Kareem Abdul-Jabbar on Race and Redemption in ‘Three Billboards’

Audy Contreras

Focusing on how the Oscar-nominated movie trivializes racist police brutality misses its bigger message, writes the NBA legend and THR cultural critic.

[This story contains spoilers for Three Billboards Outside Ebbing, Missouri.]

Despite four Golden Globe wins and seven Oscar nominations, Three Billboards Outside Ebbing, Missouri asks a lot of its audience. It wants us to forgive the unforgivable. To feel compassion for the undeserving. To root for the unworthy. It challenges us to be our best selves in a world more comfortable with punishment than betterment. For the audience to accept that challenge, we have to sympathize with the spiritually damaged characters’ struggles with crippling guilt and self-loathing and invest in their stumbling journey toward redemption.

Part of that challenge for some is the film’s seemingly glib treatment of today’s profound racial issues, particularly police brutality. For them, the portrayal of violent racist Dixon (Sam Rockwell) is too sympathetic. Keeping his rumored violence against blacks offscreen makes it easier for the audience to forgive his trespasses. Giving him an overbearing, racist mother provides motivation for us to nod in compassionate understanding. To watch his kind and benevolent mentor, Chief Willoughby (Woody Harrelson), see a lurking goodness within this dumb-as-a-stump racist cop permits us to accept his abrupt rehabilitation. To these critics, the film seems like a guilty-with-an-explanation plea for support for racism apologists who agreed with Trump when he said of the white supremacists in Charlottesville, “You had some very fine people on both sides.” I get why those criticisms have occurred. But I don’t see it that way.

For me, the core of this film is about how we are imprisoned by our own malignant guilt. Like a child’s finger trap, the more we try to pull away, the tighter it grips us. Mildred (Frances McDormand) struggles with the knowledge that her arguments with her daughter inadvertently contributed to her rape and murder. Willoughby must confront both his inability to solve the case and how his impending death will leave his wife and daughters abandoned. Dixon’s guilt builds more slowly, as befits his less-than-sharp mind. He is inspired by a letter left behind by his father-figure Willoughby that contrasts the faith and hope the chief had in him with the wretched person he has become.

What understandably rankles people is that the film uses Dixon’s racist brutality as a literary device — a baseline for his entitled cruelty — and therefore trivializes it. Add to that Chief Willoughby’s implicitly condoning such behavior by not firing Dixon or charging him with a crime. That seriously undercuts our sympathy toward Willoughby even more than it does with Dixon because Willoughby clearly knows better.
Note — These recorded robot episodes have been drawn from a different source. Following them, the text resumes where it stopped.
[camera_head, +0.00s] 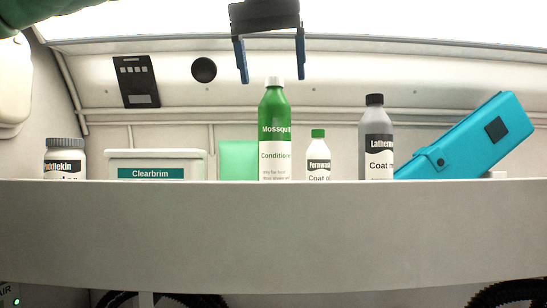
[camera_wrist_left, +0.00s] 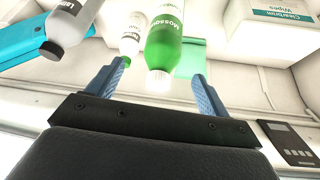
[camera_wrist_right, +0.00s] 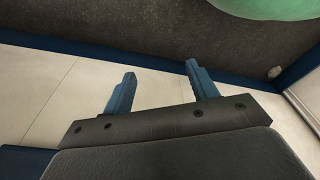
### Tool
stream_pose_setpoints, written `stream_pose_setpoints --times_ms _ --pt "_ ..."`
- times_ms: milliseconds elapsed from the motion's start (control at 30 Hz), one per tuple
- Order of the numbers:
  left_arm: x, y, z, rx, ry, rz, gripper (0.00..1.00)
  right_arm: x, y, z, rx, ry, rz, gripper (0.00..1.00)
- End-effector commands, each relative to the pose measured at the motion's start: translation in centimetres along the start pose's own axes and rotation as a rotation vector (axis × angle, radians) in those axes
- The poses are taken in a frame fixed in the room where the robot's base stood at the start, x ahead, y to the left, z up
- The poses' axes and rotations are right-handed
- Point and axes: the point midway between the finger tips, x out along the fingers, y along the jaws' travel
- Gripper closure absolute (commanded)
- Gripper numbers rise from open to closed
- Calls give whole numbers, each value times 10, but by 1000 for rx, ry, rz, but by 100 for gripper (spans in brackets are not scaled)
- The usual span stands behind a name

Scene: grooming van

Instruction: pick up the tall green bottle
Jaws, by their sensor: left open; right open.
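The tall green bottle (camera_head: 274,130) with a white cap stands upright on the shelf (camera_head: 270,235), its lower label partly cut off by the shelf's front lip. My left gripper (camera_head: 270,78) is open, pointing down, with its fingertips just above and to either side of the bottle's cap. In the left wrist view the green bottle (camera_wrist_left: 164,45) shows beyond the two blue fingers (camera_wrist_left: 157,75), its cap roughly between them, and nothing is gripped. My right gripper (camera_wrist_right: 160,75) is open and empty in the right wrist view, over a pale floor, away from the shelf.
Right of the bottle stand a small white bottle with a green cap (camera_head: 318,150), a grey bottle with a black cap (camera_head: 375,135) and a leaning teal case (camera_head: 470,135). Left are a translucent green container (camera_head: 237,158), a white Clearbrim box (camera_head: 155,163) and a white jar (camera_head: 64,160).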

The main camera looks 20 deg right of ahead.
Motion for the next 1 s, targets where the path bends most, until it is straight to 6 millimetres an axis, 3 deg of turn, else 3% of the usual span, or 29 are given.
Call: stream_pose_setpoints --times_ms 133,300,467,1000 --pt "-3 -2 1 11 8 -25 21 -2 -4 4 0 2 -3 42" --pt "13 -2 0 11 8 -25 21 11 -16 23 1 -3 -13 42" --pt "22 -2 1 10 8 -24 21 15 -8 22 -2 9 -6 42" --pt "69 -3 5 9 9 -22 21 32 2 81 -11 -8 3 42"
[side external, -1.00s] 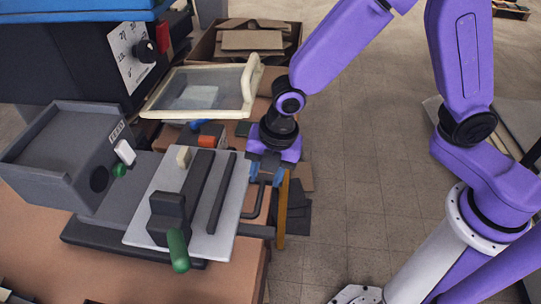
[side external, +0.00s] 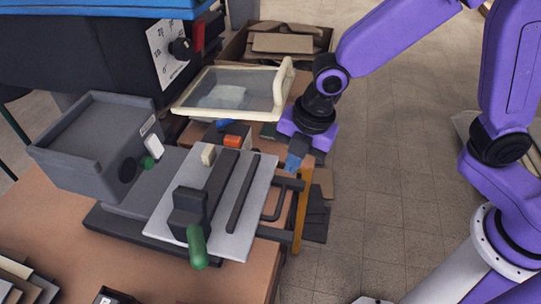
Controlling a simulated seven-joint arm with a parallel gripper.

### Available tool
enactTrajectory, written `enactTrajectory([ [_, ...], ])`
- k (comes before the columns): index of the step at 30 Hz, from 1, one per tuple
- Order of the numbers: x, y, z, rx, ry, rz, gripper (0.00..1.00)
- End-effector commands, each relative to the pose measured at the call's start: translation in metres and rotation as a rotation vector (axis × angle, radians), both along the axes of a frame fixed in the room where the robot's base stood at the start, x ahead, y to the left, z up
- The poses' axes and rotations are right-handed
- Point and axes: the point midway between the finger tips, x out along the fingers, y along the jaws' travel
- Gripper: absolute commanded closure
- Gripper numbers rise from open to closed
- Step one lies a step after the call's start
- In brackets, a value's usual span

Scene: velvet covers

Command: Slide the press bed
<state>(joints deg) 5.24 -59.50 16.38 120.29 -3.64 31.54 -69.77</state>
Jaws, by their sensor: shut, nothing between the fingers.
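The press bed (side external: 258,214) is a light grey plate with dark rails on top, lying on a dark grey base on the table. A black clamp with a green handle (side external: 197,246) stands at its near end. A dark U-shaped pull handle (side external: 284,197) sticks out from its right side. My gripper (side external: 294,164) is shut and empty, pointing down just above the far end of this handle, beside the plate's far right corner. I cannot tell whether the fingertips touch the handle.
A cream-framed screen with a handle (side external: 277,110) slopes behind the bed. A grey box (side external: 62,158) with a green button stands left. A yellow upright strip (side external: 301,212) stands by the table's right edge. Cardboard (side external: 285,42) lies in a box behind. Floor on the right is open.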

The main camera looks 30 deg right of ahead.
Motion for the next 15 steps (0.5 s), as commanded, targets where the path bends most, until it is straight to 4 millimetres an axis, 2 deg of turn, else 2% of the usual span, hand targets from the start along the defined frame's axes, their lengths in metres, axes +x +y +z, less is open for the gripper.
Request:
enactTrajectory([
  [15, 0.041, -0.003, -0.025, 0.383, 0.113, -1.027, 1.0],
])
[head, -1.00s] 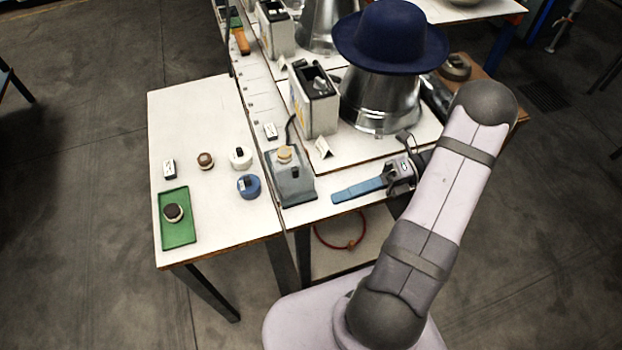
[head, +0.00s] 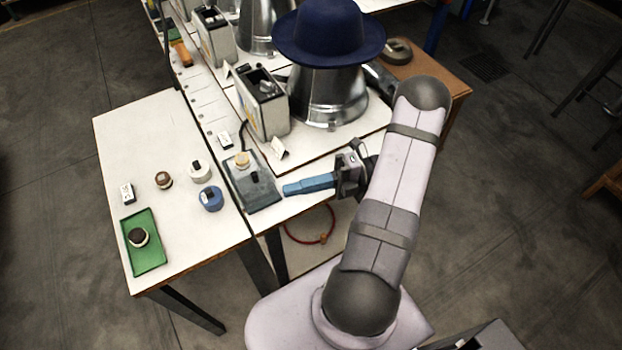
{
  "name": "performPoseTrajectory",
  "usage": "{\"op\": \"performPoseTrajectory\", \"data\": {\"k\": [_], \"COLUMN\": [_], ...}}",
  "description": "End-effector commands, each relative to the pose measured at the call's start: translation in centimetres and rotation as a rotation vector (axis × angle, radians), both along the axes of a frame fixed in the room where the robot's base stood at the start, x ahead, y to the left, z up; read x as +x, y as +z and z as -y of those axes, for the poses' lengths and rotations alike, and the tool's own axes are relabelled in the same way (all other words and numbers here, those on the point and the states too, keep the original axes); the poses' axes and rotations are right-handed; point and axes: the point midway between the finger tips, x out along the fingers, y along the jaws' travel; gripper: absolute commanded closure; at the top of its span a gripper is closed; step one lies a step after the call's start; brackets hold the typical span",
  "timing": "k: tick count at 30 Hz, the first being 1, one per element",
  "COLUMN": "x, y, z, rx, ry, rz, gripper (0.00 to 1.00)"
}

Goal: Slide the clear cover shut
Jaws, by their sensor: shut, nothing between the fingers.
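A low grey box (head: 262,196) sits near the front edge of the bench, with a tan knob (head: 242,159) at its back end. A smoky, see-through surface, seemingly the clear cover (head: 250,188), lies over its top, with a small dark part showing at the middle. The cover's edges are too small to make out, so I cannot tell how far it is open. My gripper (head: 287,190) has blue fingers pointing left, shut and empty. The fingertips are just right of the box's front right side; I cannot tell whether they touch it.
A white control box (head: 262,103) and a metal hat form (head: 325,97) with a blue hat (head: 328,35) stand behind. A small card (head: 279,149) stands behind my fingers. The left table holds a green tray (head: 155,258), a blue round piece (head: 210,198) and other small parts.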

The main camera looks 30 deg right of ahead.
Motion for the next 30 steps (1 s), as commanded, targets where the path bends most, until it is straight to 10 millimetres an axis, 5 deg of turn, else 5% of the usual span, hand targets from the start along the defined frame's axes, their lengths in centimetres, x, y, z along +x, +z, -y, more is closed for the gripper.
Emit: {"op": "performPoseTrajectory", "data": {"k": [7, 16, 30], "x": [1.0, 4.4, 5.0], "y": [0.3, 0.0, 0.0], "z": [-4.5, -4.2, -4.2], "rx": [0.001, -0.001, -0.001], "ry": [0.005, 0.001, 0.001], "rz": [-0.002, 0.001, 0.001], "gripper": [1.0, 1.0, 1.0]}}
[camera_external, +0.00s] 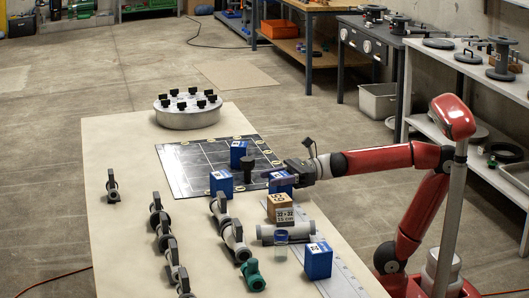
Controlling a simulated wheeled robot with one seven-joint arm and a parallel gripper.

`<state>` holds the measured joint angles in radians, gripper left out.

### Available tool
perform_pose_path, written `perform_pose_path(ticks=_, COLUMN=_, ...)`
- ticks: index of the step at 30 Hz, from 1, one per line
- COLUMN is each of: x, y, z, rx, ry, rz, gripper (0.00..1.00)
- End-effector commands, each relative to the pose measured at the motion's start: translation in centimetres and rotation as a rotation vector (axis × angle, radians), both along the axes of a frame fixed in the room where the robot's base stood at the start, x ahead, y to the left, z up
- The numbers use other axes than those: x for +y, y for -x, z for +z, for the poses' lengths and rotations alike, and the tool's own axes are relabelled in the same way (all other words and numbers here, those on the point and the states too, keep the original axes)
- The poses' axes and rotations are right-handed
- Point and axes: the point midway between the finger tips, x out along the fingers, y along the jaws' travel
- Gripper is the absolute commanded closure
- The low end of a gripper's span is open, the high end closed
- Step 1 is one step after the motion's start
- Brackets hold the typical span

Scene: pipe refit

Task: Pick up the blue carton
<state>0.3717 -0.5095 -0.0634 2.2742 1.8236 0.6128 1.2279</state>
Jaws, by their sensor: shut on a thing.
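Several blue cartons are in the external view. One blue carton (281,186) is at my gripper (276,174), which is shut on it. My arm reaches in from the right, and the fingers partly hide this carton's top. Whether it touches the surface below is hard to tell. A second blue carton (238,154) and a third blue carton (221,184) stand on the dark gridded mat (190,165). Another blue carton (318,262) stands at the near right of the table.
A brown box (279,208) stands just in front of the held carton. A grey pipe (285,232), a clear cup (281,246) and valves (232,240) lie nearby. A dark cylinder (247,170) is left of my gripper. A round silver flange (188,112) sits at the back.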

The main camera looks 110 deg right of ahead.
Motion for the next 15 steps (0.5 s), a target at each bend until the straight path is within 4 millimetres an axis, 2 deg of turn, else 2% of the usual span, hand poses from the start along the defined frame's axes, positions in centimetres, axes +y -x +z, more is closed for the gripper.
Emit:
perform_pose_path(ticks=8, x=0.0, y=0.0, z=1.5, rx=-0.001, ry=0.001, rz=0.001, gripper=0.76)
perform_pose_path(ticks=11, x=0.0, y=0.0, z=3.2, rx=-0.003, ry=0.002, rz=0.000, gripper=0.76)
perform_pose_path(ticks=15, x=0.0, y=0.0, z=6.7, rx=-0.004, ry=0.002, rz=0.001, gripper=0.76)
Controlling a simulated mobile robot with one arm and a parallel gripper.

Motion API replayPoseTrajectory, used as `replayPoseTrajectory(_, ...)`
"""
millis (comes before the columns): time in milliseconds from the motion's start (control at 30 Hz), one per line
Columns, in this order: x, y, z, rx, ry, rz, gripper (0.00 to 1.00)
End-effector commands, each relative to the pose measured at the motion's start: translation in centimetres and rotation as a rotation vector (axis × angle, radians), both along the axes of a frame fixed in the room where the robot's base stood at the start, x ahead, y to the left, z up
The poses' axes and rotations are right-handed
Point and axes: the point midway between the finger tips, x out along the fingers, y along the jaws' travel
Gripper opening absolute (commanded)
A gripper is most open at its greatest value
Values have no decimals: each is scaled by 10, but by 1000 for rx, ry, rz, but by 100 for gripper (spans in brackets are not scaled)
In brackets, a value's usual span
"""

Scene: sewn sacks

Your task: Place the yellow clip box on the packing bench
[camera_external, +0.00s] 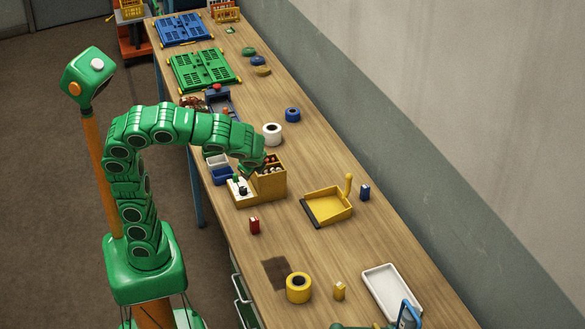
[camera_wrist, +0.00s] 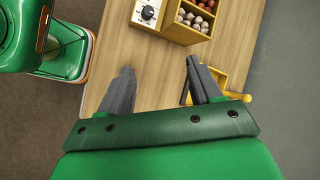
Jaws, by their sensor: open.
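My gripper (camera_external: 248,168) is farther up the bench, over a wooden organiser (camera_external: 272,184), well away from the yellow box. In the wrist view my gripper (camera_wrist: 162,85) has its two fingers spread, with only bare bench between them. The yellow box does not show in the wrist view.
A white tray (camera_external: 391,291) lies right of the yellow box. Green (camera_external: 204,70) and blue (camera_external: 184,29) crates lie at the far end. A wall borders the right side.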

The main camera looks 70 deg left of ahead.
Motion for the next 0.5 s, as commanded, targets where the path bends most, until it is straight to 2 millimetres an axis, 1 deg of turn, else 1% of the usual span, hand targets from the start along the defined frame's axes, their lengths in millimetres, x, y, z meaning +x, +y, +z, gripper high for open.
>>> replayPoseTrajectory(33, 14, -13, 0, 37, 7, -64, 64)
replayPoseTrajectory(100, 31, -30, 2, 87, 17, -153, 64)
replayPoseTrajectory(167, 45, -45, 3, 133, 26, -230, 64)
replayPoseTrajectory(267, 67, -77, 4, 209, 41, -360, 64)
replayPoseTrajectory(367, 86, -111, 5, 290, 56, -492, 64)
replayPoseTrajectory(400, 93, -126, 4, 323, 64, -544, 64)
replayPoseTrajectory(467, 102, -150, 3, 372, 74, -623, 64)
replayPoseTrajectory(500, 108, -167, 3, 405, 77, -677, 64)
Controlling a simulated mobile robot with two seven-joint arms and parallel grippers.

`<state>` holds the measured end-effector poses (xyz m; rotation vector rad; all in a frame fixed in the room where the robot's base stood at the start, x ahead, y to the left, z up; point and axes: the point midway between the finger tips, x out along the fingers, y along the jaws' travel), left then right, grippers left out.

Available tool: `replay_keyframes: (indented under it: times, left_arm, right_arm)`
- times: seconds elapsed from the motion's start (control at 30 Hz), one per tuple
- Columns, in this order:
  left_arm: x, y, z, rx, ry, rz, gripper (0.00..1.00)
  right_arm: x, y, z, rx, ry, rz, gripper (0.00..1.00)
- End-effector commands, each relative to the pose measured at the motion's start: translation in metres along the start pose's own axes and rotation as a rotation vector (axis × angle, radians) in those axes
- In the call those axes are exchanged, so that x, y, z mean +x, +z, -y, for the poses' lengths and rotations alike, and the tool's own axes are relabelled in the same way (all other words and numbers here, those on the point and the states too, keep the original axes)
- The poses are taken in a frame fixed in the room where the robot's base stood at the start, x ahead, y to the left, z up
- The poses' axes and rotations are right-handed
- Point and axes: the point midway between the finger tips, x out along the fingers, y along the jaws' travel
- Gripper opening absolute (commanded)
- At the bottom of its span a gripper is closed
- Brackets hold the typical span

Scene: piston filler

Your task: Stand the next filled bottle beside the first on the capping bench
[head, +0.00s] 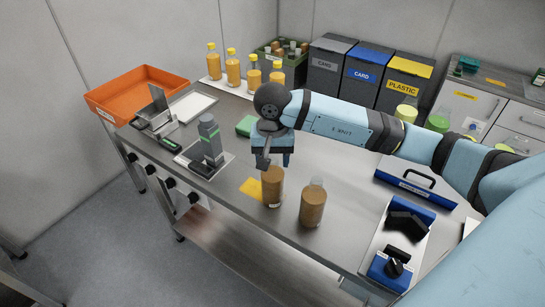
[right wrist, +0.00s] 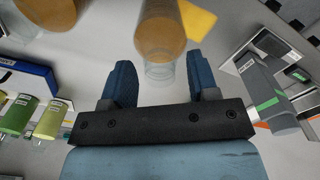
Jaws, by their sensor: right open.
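Two filled bottles of orange-brown liquid stand upright on the steel bench (head: 345,160). The left bottle (head: 272,190) is beside a yellow patch (head: 252,188), and the right bottle (head: 313,205) stands a short way from it with a clear, uncapped neck. My right gripper (head: 274,160) is directly above the left bottle, fingers pointing down and hiding its top. In the right wrist view, the open gripper (right wrist: 160,78) has a bottle's clear neck (right wrist: 159,70) between its fingertips, with a gap on each side. Part of another bottle (right wrist: 45,10) shows at upper left. My left gripper is not in view.
A grey upright device (head: 210,140) stands left of the bottles. Several yellow-capped bottles (head: 232,70) stand at the back, beside an orange tray (head: 135,97).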

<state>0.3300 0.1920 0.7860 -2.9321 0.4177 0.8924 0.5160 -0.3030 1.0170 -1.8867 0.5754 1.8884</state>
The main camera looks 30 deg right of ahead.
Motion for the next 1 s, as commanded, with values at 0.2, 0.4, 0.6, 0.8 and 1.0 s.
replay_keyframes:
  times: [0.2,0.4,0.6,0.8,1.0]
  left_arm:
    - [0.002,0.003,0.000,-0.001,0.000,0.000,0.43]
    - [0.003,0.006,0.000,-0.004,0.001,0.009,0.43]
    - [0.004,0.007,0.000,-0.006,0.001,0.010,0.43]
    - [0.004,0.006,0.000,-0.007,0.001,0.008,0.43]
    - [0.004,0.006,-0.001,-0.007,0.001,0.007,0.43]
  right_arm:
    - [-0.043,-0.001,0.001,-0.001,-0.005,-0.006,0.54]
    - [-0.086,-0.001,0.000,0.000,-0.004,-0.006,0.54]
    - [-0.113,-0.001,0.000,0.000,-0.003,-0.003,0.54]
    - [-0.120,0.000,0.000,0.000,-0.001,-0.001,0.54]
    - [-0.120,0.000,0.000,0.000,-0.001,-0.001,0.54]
Having these levels of racism introduced but never directly addressed is definitely frustrating, but not enough to take away from the film’s rich rewards.

The film makes it very clear that these are deeply flawed people, the twisted wreckage of living the unexamined life. Their lauded heartland stoicism doesn’t give them solace or feed the soul, instead it results in the inability to articulate internal pain except through violence against others. Mildred kicks teenagers and hurls Molotov cocktails, her abusive ex-husband slams her against the wall, her son puts a knife to his father’s throat, Willoughby shoots himself, Dixon throws someone out a second-story window. Not people seeking to get in touch with their inner children.

Willoughby’s redemption is discovered postmortem: Before he kills himself, he pays a month’s rent for the billboards, in part acknowledging his sins. Mildred is able to reconcile her anger toward her ex-husband and his dimwitted girlfriend. But Dixon has the farthest to travel for redemption, so it’s fitting that his hardships are the most brutal. He deliberately endures a trial by fire, resulting in severe burns, and a beating in an attempt to solve the mystery of who killed Mildred’s daughter. Appropriately, he turns out to be wrong about the killer because the trial is not about receiving a reward but about being the kind of Christlike person willing to suffer for others.

The ending makes clear that Dixon and Mildred are still a shaky moral work-in-progress when they decide to hunt down the man who was cleared of killing her daughter because he is undoubtedly guilty of something. Even as they have doubts about the righteousness of their vigilantism, they’re unaware that by forgiving each other, their quest is already successful.

In “The Pardon,” Richard Wilbur’s poem about self-forgiveness and death, the tormented narrator writes, “I dreamt the past was never past redeeming.” This is the spiritual foundation for most societies: We don’t have to be defined by past mistakes but can forgive ourselves, and one another, to evolve into better human beings. This is also the theme of the movie. Though it’s unfortunate that the highly sensitive issue of police violence is used but never fully addressed, the movie isn’t about that. It’s about the search for the ember of humanity in all of us, and fanning that ember until it burns bright, even in the darkest of us. In doing so, it reaches all people of all backgrounds and asks us to take a single step toward enlightenment. That’s what our best works of art should do.